= Data =

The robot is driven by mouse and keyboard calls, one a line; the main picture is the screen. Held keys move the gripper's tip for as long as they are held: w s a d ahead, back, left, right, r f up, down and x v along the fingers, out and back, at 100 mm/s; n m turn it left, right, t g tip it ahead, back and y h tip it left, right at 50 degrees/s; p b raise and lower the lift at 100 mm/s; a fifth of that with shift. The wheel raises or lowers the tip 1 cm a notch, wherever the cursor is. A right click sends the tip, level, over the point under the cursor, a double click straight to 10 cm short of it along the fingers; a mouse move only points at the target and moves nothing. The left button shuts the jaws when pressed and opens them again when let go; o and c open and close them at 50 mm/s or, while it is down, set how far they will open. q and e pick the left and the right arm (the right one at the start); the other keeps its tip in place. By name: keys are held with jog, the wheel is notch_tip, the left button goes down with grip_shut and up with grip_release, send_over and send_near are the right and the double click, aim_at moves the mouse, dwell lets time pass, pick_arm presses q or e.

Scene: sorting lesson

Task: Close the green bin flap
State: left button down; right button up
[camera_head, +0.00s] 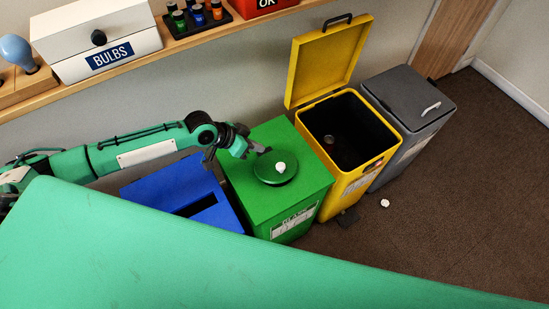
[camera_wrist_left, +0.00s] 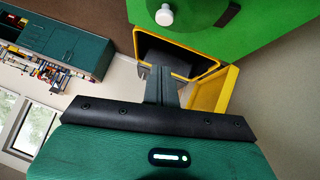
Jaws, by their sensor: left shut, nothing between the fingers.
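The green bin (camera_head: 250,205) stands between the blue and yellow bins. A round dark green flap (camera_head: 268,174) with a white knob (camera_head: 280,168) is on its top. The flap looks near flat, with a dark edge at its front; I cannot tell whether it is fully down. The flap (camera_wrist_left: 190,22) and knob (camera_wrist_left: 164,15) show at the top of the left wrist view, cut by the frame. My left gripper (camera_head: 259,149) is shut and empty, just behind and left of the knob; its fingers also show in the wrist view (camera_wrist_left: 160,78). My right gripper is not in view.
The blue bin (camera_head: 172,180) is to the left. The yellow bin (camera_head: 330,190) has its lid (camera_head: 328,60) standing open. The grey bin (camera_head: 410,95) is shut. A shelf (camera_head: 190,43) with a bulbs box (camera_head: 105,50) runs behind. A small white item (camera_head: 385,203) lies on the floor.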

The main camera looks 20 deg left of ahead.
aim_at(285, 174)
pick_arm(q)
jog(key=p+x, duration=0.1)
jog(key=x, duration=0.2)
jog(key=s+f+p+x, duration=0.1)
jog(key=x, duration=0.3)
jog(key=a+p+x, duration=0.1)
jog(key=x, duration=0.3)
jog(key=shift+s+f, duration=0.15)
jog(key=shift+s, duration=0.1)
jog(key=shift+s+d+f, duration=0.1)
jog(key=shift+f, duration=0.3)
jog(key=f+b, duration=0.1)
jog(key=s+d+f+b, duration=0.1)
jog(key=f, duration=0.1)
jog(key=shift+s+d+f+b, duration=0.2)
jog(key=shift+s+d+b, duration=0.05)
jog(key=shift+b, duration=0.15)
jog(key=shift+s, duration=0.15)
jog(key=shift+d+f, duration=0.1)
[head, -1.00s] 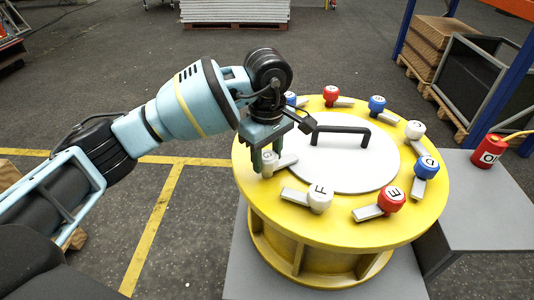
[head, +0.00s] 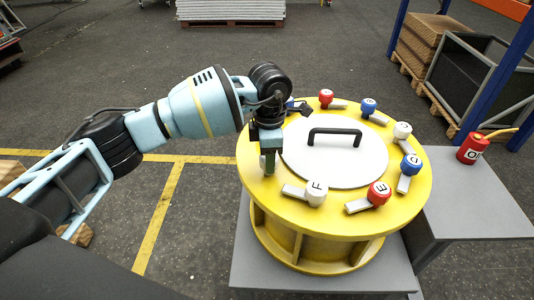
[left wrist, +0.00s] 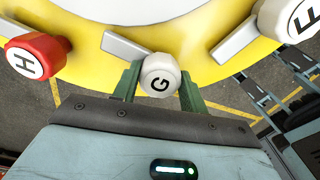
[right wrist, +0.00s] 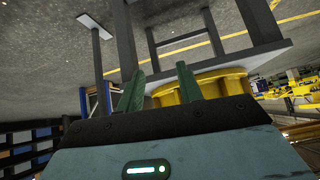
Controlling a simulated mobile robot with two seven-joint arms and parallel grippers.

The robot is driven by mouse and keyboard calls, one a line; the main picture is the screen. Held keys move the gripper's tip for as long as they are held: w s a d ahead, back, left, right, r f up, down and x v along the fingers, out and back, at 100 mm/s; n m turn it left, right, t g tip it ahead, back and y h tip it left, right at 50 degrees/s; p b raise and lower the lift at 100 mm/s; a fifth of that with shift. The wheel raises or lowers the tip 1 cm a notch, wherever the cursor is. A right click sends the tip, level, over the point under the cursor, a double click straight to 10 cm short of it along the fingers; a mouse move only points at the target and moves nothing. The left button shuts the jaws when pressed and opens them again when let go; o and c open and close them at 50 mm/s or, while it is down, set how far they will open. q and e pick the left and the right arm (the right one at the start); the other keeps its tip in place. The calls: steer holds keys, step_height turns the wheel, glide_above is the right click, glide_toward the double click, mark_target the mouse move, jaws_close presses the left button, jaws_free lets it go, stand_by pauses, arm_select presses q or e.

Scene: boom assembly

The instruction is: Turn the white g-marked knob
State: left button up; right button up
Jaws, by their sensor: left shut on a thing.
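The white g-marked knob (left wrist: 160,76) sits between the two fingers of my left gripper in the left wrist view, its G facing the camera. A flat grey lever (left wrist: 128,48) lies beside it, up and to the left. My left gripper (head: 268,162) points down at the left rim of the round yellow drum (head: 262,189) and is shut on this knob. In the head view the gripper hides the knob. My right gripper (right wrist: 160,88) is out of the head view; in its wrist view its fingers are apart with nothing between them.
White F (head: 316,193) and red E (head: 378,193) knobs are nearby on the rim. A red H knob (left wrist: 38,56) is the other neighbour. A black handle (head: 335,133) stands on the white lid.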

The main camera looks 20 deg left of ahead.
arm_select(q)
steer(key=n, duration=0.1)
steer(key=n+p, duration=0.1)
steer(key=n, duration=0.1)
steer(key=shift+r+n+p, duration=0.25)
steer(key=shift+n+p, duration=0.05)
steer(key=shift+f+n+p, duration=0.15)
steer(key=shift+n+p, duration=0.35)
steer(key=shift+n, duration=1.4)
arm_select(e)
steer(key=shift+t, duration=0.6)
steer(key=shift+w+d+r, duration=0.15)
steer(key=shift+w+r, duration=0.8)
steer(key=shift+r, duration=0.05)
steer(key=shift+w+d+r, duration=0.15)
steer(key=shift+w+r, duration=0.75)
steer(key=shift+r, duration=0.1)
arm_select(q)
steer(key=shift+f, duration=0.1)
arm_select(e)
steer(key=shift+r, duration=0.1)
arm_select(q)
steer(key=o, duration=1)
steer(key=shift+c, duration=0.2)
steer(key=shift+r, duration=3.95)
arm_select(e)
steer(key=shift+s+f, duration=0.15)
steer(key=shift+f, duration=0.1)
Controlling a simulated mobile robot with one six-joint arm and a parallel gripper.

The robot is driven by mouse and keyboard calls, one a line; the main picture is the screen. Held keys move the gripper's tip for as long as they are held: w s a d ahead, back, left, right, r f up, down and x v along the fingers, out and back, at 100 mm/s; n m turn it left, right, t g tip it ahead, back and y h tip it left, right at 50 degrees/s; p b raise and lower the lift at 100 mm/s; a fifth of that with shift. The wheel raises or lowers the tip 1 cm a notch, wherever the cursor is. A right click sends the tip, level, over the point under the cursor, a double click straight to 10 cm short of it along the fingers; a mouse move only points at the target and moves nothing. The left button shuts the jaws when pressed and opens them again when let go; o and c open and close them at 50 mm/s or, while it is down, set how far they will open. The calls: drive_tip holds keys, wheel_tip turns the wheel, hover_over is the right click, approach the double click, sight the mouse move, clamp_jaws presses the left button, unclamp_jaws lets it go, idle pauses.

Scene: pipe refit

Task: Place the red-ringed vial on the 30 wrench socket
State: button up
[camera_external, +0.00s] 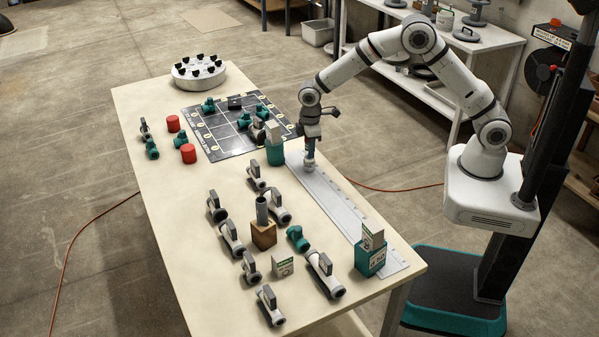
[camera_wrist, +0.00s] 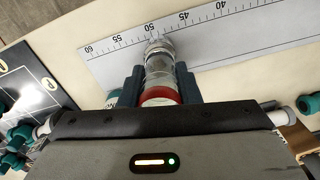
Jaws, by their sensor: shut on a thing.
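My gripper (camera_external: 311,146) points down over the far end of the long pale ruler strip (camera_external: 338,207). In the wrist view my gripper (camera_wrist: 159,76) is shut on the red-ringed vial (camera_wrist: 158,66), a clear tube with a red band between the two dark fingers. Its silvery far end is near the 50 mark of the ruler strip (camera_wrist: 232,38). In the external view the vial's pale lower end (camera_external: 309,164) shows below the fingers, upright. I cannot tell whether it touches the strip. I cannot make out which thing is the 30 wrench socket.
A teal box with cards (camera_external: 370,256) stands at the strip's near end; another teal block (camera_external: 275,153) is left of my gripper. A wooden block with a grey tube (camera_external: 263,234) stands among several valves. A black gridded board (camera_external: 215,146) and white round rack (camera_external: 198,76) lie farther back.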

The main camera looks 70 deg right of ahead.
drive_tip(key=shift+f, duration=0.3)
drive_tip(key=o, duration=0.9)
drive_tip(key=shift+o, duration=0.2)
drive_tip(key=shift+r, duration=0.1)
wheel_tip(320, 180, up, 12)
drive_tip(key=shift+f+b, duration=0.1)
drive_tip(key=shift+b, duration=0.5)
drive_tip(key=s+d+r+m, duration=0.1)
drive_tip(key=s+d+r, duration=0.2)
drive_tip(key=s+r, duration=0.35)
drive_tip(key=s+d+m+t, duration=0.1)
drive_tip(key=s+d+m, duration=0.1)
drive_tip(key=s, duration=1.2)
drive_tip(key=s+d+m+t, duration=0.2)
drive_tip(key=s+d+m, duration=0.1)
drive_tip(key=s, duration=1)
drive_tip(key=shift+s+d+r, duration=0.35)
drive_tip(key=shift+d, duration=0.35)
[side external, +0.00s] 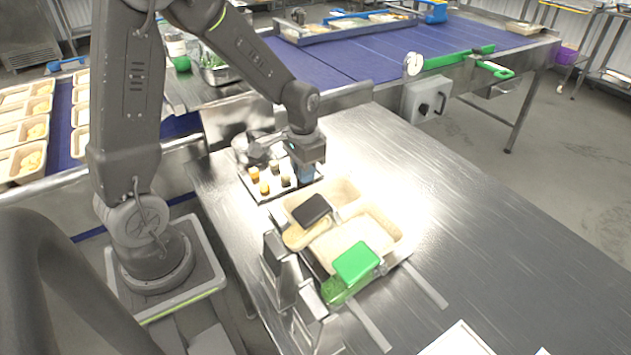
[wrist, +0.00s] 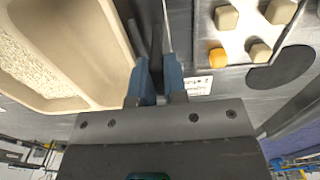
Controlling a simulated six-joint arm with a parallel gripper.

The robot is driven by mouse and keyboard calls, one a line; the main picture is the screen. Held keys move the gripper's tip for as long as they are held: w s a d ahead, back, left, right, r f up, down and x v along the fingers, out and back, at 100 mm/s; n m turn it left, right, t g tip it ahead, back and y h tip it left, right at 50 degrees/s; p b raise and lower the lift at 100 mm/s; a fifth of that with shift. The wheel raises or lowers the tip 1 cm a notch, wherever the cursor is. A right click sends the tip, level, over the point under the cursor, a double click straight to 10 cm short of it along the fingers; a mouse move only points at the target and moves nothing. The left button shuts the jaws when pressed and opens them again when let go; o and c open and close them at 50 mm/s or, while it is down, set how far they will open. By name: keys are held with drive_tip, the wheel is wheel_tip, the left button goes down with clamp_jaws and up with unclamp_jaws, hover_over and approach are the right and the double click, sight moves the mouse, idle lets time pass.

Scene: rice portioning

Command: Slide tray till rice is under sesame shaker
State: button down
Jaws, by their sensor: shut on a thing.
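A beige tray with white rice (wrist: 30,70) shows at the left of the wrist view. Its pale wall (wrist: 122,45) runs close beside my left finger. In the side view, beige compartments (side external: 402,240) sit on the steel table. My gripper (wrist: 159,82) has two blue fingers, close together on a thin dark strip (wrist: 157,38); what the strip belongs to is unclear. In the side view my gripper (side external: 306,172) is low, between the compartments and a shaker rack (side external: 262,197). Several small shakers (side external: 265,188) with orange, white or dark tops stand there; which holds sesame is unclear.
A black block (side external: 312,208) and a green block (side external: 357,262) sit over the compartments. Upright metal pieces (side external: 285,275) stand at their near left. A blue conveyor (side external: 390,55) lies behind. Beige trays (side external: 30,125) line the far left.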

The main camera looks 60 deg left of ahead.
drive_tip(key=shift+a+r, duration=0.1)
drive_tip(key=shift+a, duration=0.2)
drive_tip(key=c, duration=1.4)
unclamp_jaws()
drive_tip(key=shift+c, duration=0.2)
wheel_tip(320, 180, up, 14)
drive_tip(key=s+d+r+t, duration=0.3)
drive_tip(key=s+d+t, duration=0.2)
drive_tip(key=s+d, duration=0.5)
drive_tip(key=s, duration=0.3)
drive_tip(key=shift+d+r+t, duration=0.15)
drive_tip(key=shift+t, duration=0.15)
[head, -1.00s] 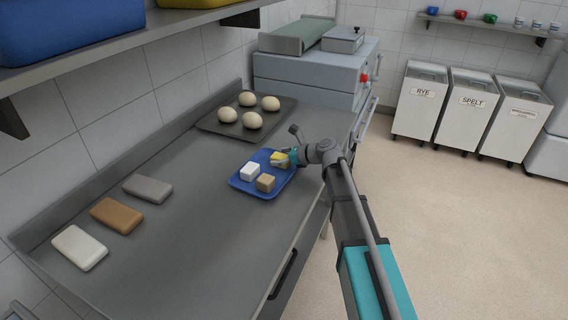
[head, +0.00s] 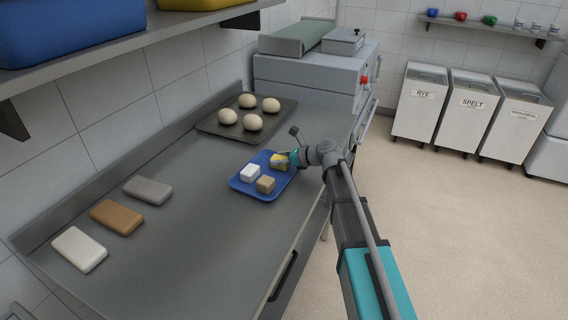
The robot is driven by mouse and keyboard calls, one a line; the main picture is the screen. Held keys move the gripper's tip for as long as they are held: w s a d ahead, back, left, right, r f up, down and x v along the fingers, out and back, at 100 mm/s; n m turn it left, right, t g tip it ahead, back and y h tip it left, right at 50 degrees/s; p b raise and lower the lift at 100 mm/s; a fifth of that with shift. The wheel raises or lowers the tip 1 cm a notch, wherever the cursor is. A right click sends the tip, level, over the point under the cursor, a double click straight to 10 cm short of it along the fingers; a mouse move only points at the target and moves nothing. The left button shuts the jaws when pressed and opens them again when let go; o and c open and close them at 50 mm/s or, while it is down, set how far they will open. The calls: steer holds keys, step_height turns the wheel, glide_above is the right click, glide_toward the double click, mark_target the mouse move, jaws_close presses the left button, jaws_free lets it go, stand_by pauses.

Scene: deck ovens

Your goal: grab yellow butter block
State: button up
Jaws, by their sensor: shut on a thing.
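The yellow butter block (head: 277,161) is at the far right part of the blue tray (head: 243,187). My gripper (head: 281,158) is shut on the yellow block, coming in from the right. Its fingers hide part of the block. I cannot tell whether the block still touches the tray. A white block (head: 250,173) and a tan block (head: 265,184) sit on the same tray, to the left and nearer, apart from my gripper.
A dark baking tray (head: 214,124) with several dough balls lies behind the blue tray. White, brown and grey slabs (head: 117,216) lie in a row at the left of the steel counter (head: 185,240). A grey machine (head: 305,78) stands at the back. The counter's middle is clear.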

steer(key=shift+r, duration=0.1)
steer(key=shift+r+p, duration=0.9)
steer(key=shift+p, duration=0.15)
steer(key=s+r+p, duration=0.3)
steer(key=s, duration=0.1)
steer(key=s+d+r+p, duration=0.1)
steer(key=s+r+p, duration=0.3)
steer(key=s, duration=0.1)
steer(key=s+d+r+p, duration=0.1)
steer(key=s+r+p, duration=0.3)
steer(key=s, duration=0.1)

= Aim =
Output exactly the lines of the material above from the one containing "Scene: boom assembly" up to and including the one containing "State: left button up; right button up".

= Exercise solution =
Scene: boom assembly

The instruction is: Turn the white g-marked knob
State: left button up; right button up

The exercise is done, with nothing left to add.